▶ **DATASET EXTRACT**:
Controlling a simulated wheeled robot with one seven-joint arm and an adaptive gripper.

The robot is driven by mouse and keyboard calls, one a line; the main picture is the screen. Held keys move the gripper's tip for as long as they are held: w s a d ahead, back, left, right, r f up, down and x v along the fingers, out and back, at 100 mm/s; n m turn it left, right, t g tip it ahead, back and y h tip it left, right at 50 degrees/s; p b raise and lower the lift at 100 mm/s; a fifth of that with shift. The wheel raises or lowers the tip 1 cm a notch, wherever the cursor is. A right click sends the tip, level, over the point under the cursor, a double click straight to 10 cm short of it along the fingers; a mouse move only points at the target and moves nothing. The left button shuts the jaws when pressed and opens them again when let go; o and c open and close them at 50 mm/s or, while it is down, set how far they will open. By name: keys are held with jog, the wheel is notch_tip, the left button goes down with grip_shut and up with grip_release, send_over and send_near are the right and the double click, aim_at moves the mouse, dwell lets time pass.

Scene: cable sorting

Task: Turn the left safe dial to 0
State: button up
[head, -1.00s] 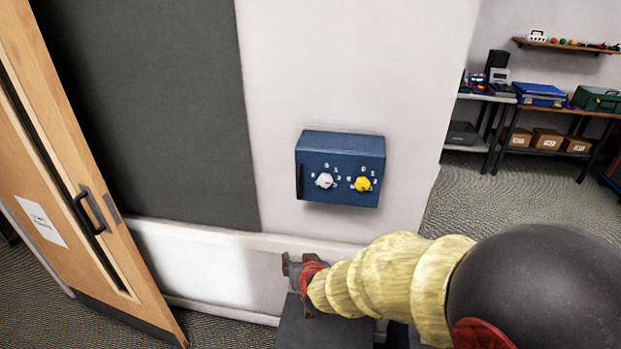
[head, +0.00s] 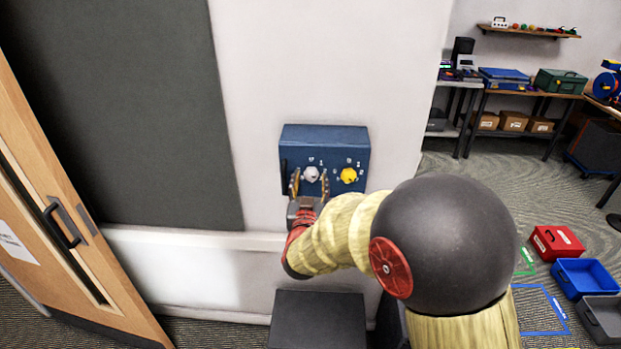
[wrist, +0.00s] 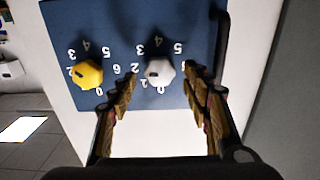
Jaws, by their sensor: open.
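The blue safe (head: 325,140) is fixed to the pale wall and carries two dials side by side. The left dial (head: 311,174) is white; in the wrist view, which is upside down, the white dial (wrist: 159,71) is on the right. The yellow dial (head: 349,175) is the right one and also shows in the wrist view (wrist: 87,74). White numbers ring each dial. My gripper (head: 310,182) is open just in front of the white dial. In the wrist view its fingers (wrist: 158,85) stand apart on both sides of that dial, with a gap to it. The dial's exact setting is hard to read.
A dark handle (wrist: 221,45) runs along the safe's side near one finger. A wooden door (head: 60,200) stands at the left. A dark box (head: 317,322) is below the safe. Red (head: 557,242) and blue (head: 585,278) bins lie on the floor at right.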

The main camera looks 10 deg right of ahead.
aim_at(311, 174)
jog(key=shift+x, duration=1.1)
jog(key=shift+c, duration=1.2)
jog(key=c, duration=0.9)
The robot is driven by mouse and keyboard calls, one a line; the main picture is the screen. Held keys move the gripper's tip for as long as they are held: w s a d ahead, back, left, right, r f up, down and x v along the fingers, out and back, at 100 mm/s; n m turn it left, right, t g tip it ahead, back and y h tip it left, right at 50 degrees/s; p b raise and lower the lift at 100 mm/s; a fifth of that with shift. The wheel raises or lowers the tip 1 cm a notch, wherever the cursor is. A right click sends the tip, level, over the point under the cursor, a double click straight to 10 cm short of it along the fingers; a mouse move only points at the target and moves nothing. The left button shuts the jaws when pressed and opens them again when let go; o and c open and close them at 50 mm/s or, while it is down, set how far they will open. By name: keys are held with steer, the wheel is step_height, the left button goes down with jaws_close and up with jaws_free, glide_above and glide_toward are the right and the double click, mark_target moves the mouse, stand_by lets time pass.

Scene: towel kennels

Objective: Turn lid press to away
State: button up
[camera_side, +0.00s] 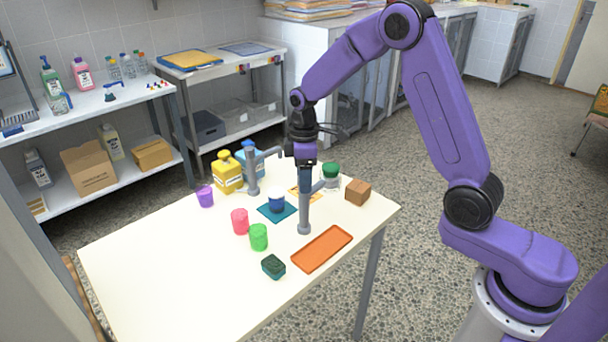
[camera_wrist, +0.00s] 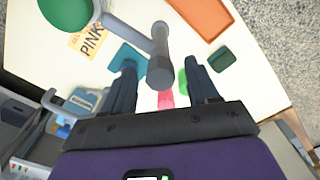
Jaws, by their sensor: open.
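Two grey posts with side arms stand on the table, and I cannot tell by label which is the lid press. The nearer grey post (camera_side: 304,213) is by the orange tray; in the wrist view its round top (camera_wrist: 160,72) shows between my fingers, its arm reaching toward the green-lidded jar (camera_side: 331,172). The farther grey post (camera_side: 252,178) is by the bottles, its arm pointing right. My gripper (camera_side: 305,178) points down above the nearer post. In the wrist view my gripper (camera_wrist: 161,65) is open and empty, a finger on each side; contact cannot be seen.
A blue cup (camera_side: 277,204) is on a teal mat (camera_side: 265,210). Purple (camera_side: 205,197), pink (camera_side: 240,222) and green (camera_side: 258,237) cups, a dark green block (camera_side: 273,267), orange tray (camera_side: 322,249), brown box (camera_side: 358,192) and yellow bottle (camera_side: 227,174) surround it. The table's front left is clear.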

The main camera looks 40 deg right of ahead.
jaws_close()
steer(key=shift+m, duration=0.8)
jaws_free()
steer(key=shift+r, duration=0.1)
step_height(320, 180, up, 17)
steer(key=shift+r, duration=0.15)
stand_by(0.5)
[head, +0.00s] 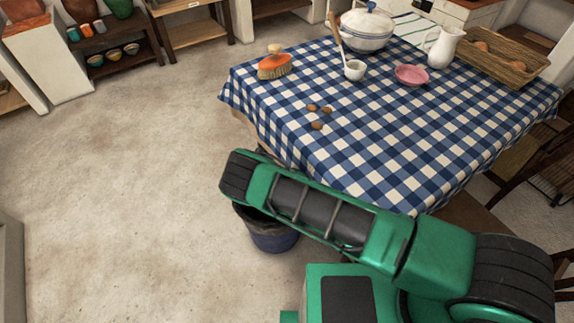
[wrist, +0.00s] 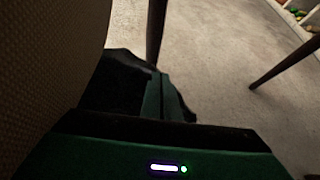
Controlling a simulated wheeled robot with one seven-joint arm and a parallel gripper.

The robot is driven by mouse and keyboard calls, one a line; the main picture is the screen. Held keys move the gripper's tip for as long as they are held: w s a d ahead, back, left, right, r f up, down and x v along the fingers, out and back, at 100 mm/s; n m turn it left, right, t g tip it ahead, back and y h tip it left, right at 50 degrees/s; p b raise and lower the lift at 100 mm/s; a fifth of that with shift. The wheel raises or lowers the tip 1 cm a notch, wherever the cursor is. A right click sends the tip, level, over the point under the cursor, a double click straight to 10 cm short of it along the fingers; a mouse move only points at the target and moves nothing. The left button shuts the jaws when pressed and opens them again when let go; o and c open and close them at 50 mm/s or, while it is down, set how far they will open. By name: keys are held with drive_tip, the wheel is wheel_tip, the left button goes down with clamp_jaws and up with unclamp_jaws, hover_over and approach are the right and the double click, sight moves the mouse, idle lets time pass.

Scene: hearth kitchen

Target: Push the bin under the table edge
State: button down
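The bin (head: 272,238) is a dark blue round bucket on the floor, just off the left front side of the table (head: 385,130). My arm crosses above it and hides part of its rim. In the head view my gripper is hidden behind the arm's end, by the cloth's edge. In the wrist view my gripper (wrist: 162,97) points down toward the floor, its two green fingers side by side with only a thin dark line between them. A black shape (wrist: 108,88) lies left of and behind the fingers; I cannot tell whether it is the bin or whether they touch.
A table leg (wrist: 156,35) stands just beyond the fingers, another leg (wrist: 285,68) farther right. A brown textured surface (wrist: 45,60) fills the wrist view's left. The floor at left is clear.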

▶ **GIVEN TASK**: Pull out each line holding the string "simulated".

▶ **THE COMPLETED TASK**:
Controlling a simulated wheeled robot with one seven-joint arm and an adaptive gripper.
Controlling a simulated wheeled robot with one seven-joint arm and a parallel gripper.

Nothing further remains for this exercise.